35Husserl und Heidegger sind entgegen ihren Absichten von der phänomenologischen Methode gezwungen, ein solches aktives und zugleich passives Verhältnis dem Anderen gegenüber zu thematisieren. Ihr Nachdruck liegt zweifellos auf der Dimension des ‚Eigenen‘ und dadurch auf dem spontanen Aspekt des phänomenologischen Anschauungsbegriffs. Indem sie aber diesem Begriff treu bleiben, und daher das Begegnen mit dem Anderen in all seinen aktiven und passiven Aspekten beschreiben, kommen bestimmte Analysen beider Philosophen zu einer Konzeption der Alterität, die dann bekanntlich von anderen Phänomenologen weiterentwickelt und in ihren Potenzialen entfaltet wurde.

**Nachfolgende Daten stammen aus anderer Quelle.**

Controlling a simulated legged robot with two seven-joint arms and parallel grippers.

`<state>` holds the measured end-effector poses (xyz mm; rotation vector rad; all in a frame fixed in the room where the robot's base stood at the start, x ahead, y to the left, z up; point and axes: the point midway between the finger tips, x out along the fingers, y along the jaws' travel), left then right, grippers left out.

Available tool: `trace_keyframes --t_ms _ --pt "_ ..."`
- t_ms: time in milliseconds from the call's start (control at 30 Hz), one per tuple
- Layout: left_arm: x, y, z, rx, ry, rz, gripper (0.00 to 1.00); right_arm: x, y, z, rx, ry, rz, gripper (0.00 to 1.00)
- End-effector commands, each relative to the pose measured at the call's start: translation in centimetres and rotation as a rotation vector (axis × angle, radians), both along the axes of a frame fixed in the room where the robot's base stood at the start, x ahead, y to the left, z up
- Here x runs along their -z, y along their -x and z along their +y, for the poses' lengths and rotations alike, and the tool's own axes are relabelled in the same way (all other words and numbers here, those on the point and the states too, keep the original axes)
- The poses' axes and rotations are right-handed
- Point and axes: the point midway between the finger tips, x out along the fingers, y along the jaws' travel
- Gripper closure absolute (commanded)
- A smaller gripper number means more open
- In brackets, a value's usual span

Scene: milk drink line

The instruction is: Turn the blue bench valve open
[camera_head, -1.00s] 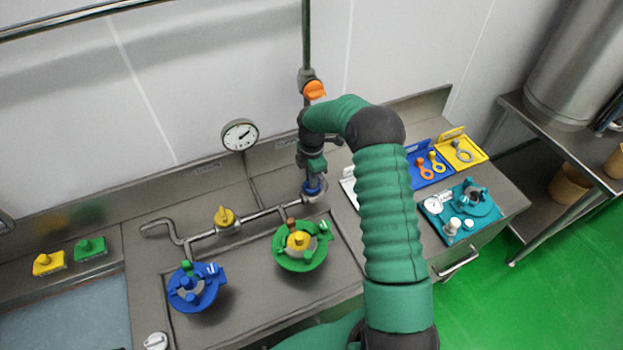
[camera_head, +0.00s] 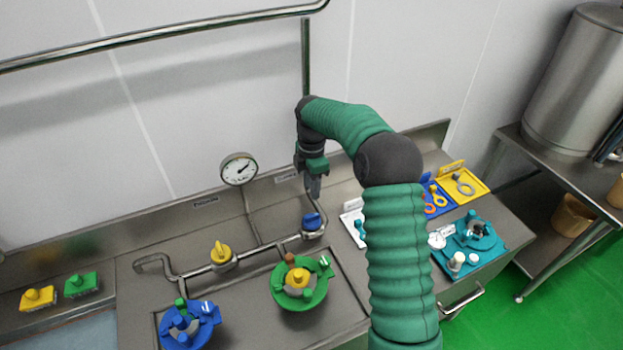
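The blue bench valve (camera_head: 313,222) has a blue handle on a steel body at the right end of the bench pipe. My right gripper (camera_head: 313,194) points down just above this valve, with its grey fingers near the handle and a small gap showing between them. The fingers look close together, but I cannot tell whether they are open or shut. The blue handle is in plain view and nothing seems to hold it. My left gripper is not in view.
A yellow-handled valve (camera_head: 221,253) sits on the same pipe, with a gauge (camera_head: 238,168) behind. Blue (camera_head: 188,325) and green (camera_head: 300,284) round fittings stand in front. A teal tray (camera_head: 470,246) and a yellow tray (camera_head: 463,185) lie right. My right arm hides part of the bench.

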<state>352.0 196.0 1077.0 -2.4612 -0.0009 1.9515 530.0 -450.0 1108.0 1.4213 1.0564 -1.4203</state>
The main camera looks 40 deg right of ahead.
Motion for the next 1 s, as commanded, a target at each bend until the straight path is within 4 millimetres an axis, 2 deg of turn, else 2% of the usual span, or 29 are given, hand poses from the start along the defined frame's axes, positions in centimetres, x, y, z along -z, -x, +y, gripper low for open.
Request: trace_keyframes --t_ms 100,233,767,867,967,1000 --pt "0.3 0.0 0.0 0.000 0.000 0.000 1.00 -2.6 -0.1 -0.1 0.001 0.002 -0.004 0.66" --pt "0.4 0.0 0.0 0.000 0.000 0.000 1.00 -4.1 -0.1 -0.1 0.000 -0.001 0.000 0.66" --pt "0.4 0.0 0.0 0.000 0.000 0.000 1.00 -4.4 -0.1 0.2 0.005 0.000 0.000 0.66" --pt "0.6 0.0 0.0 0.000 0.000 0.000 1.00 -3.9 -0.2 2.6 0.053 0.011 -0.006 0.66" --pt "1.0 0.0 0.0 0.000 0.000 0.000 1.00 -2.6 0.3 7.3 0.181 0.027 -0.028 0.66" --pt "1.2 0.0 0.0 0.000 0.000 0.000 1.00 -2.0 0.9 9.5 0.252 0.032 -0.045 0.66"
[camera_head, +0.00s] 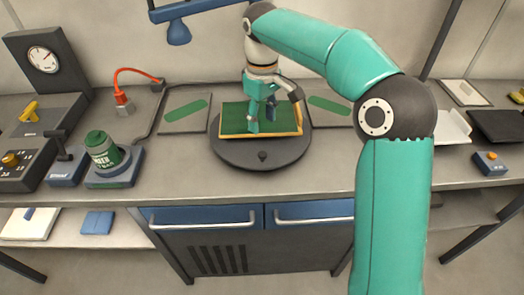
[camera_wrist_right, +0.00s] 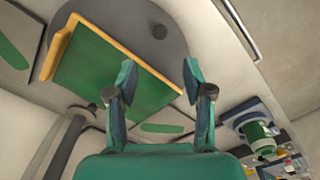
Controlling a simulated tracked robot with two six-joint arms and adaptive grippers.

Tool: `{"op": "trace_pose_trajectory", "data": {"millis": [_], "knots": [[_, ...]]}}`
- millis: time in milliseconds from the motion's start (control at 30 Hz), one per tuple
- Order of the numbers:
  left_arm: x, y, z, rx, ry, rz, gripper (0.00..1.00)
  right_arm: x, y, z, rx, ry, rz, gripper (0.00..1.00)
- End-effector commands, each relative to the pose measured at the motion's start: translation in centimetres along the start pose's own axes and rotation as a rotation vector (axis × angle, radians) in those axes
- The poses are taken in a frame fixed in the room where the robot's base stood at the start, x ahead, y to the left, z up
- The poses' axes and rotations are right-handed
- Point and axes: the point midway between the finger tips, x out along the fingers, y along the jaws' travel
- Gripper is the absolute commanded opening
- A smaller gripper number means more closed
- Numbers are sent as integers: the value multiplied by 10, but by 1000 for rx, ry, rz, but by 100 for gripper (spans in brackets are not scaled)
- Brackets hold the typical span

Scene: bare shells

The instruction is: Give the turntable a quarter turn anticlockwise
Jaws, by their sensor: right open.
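The turntable (camera_head: 232,157) is a round dark grey disc in the middle of the bench. It carries a green board (camera_head: 284,116) with yellow strips along its front and right edges. A small dark knob (camera_head: 262,156) sits on the disc near its front rim. My right gripper (camera_head: 261,122) points down over the board and hides part of it; I cannot tell whether it touches. In the right wrist view, the two fingers (camera_wrist_right: 161,82) are apart with nothing gripped. The board (camera_wrist_right: 100,75) and the disc (camera_wrist_right: 140,15) lie beyond them. My left gripper is out of view.
A green canister (camera_head: 100,148) on a stand, a red-cabled plug (camera_head: 122,100) and a gauge (camera_head: 43,60) stand left. A blue lamp (camera_head: 178,33) hangs above. Trays (camera_head: 452,127) lie right. The bench front is clear.

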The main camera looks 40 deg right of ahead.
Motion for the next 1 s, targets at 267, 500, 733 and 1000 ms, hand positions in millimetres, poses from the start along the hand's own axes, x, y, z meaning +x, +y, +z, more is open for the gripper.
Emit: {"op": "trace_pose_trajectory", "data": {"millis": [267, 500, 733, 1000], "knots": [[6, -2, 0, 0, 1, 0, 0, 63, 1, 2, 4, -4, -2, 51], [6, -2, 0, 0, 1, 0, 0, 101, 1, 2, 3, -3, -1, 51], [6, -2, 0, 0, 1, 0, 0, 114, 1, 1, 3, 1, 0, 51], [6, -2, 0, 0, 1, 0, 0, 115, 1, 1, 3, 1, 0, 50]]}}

36Danksagung Eine frühere Version des vorliegenden Beitrags wurde auf der Frühlingsschule der Deutschen Gesellschaft für Phänomenologische Forschung vorgestellt, die Anfang 2024 in Freiburg stattgefunden hat. Ich möchte mich herzlich bei David Espinet, Edouard Mehl und Inga Römer für die Organisation der Tagung bedanken. Ich möchte auch allen anderen Vortragenden und Zuhörenden für die bereichernden Diskussionen zur Problematik der Intersubjektivität meine Dankbarkeit ausdrücken. Darüber hinaus bin ich zwei anonymen Gutachter:innen der Bulletin d‘analyse phénoménologique für ihre konstruktiven und bereichernden Kommentare sehr dankbar. Schließlich möchte ich Hendrik Heß und Lena Rudolph für die sprachliche Überarbeitung des Manuskripts danken.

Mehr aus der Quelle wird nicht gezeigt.